§ WHAT THIS TASK INVOLVES
Every record below should be transcribed exactly. Omit the images.

(Manipulation episode records)
------
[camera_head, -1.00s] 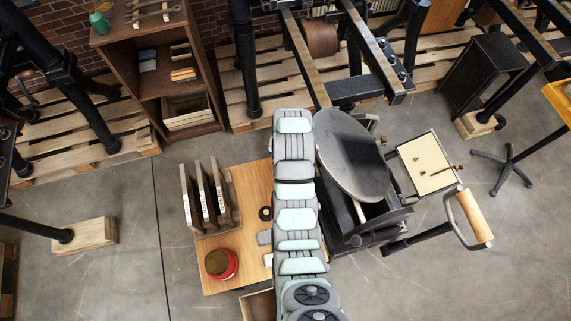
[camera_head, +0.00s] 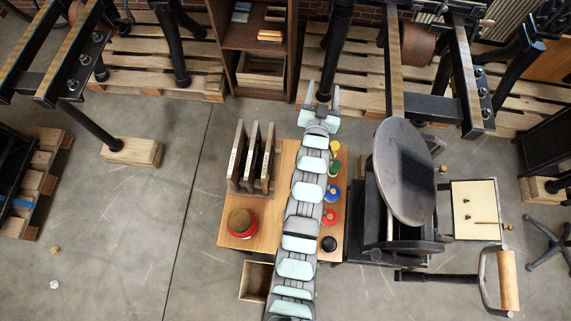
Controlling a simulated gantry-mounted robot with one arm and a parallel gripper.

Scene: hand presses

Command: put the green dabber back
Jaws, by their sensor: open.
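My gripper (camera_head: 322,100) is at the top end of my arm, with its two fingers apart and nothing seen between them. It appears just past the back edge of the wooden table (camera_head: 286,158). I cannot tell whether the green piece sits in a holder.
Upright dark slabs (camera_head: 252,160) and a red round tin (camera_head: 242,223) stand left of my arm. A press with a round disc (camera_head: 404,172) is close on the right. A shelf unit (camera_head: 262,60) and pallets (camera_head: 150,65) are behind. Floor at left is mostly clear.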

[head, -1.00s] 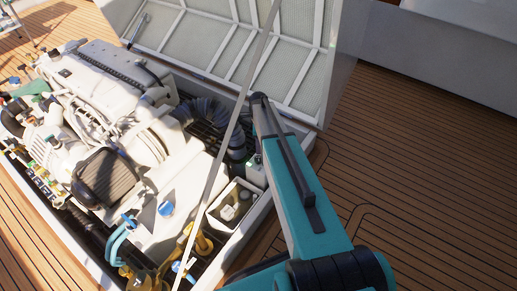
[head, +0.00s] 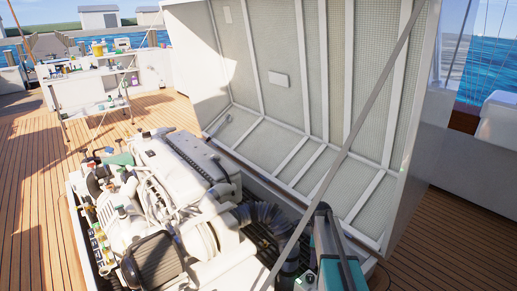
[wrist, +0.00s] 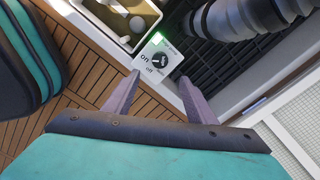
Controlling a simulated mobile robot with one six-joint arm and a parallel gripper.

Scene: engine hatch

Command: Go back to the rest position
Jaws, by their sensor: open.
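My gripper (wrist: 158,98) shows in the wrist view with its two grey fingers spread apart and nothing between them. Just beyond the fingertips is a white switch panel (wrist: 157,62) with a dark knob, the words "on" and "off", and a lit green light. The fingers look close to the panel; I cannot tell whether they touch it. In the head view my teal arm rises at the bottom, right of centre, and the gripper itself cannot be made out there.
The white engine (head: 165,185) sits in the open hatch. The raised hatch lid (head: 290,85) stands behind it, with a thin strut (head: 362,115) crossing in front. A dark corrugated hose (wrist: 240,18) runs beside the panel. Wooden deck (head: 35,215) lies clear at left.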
------
§ TASK ANSWER
[camera_head, -1.00s] 
[camera_head, +0.00s] 
Controlling a simulated gantry-mounted robot with one arm and a parallel gripper.

Scene: hand presses

Command: put the green dabber back
Jaws, by their sensor: open.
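My gripper (camera_head: 322,100) is at the top end of my arm, with its two fingers apart and nothing seen between them. It appears just past the back edge of the wooden table (camera_head: 286,158). I cannot tell whether the green piece sits in a holder.
Upright dark slabs (camera_head: 252,160) and a red round tin (camera_head: 242,223) stand left of my arm. A press with a round disc (camera_head: 404,172) is close on the right. A shelf unit (camera_head: 262,60) and pallets (camera_head: 150,65) are behind. Floor at left is mostly clear.

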[head, -1.00s] 
[head, +0.00s] 
[wrist, +0.00s] 
Controlling a simulated mobile robot with one six-joint arm and a parallel gripper.

Scene: engine hatch

Command: Go back to the rest position
Jaws, by their sensor: open.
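My gripper (wrist: 158,98) shows in the wrist view with its two grey fingers spread apart and nothing between them. Just beyond the fingertips is a white switch panel (wrist: 157,62) with a dark knob, the words "on" and "off", and a lit green light. The fingers look close to the panel; I cannot tell whether they touch it. In the head view my teal arm rises at the bottom, right of centre, and the gripper itself cannot be made out there.
The white engine (head: 165,185) sits in the open hatch. The raised hatch lid (head: 290,85) stands behind it, with a thin strut (head: 362,115) crossing in front. A dark corrugated hose (wrist: 240,18) runs beside the panel. Wooden deck (head: 35,215) lies clear at left.

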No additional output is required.